Robot tool calls:
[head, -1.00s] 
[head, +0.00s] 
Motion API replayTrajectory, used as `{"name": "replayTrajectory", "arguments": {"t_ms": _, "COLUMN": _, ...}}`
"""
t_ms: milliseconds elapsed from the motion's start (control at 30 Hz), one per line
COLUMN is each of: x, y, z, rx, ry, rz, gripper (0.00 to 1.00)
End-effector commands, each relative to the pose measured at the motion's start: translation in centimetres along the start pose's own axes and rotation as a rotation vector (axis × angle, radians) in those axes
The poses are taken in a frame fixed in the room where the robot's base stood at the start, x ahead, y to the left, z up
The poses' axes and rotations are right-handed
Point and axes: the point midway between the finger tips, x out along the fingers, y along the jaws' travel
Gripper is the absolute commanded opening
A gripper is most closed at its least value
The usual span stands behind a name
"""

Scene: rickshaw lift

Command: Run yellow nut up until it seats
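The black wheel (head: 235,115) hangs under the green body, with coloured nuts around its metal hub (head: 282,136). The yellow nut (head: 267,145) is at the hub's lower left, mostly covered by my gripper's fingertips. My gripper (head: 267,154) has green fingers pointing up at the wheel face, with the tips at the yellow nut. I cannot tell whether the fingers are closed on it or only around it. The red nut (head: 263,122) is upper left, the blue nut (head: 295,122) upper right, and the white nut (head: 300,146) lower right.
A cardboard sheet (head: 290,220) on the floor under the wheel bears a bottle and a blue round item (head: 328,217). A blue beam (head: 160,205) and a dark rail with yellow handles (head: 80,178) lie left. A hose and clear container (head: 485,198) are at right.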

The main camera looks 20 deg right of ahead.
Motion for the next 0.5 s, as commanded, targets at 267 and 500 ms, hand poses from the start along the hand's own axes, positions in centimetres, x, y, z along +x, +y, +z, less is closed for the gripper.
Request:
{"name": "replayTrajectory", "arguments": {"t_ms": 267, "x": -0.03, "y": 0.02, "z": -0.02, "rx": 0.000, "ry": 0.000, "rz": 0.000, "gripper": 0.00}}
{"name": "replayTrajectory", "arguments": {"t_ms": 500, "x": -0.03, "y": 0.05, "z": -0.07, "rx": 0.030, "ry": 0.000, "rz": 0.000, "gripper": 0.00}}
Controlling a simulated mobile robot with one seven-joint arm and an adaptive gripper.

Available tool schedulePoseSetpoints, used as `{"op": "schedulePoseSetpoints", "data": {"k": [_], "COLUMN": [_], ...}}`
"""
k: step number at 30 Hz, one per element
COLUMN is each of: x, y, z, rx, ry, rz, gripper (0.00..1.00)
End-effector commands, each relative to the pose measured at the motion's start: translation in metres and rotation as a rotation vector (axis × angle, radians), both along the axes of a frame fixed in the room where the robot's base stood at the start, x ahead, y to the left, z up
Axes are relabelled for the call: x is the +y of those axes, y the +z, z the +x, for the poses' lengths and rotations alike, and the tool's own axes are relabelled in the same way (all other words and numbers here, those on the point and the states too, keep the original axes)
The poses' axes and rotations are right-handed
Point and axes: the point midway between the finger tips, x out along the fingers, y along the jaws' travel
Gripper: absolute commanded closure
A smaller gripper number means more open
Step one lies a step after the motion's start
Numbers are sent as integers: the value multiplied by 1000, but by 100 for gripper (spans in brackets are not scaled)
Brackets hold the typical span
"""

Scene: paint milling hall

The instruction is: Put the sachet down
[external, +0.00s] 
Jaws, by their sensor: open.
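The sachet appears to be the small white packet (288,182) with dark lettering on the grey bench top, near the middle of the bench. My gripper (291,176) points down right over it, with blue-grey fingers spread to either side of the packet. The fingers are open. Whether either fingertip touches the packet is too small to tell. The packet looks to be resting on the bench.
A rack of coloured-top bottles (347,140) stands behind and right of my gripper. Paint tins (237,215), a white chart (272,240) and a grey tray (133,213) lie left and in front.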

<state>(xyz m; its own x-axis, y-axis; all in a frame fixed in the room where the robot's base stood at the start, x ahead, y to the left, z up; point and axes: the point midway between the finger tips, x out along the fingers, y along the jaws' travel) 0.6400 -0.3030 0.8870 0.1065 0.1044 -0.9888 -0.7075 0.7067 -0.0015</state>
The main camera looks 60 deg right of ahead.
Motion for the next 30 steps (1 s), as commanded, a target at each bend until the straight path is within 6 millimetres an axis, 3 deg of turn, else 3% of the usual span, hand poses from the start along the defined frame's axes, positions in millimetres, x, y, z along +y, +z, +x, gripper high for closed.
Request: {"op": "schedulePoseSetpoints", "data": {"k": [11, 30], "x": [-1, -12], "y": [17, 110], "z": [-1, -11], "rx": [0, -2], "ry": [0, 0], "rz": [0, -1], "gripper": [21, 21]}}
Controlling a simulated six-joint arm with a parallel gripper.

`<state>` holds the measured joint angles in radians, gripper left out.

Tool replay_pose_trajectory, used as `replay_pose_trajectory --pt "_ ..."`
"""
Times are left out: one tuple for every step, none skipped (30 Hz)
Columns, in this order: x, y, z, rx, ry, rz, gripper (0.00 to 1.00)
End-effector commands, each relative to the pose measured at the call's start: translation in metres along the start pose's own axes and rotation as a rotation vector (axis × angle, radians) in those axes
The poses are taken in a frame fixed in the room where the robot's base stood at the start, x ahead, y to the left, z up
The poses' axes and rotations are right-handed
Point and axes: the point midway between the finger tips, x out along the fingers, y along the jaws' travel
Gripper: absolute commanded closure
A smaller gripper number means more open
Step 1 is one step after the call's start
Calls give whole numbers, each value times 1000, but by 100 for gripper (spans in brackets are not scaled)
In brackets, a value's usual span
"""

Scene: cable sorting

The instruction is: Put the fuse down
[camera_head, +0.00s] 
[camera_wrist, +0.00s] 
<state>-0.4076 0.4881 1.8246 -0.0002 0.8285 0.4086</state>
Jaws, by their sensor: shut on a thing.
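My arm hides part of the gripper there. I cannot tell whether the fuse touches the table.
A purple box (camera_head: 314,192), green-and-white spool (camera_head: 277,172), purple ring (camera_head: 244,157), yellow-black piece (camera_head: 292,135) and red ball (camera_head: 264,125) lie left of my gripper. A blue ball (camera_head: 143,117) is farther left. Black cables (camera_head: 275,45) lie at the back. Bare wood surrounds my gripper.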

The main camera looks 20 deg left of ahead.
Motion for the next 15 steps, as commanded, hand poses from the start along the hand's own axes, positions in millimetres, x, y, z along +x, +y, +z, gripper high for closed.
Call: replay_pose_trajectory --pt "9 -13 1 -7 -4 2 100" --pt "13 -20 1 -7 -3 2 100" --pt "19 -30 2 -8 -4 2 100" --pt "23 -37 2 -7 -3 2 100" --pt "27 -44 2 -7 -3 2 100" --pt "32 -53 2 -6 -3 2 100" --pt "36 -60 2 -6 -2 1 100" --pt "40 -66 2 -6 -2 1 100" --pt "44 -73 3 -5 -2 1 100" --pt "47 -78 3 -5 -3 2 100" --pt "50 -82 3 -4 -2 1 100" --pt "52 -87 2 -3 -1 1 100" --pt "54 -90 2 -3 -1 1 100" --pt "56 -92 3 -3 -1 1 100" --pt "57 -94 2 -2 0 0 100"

WHAT YOU NEED TO DO.
Looking at the data above, show all lines where the word "Controlling" occurs.

THE ANSWER.
Controlling a simulated mobile robot with one seven-joint arm and an adaptive gripper.
Controlling a simulated six-joint arm with a parallel gripper.

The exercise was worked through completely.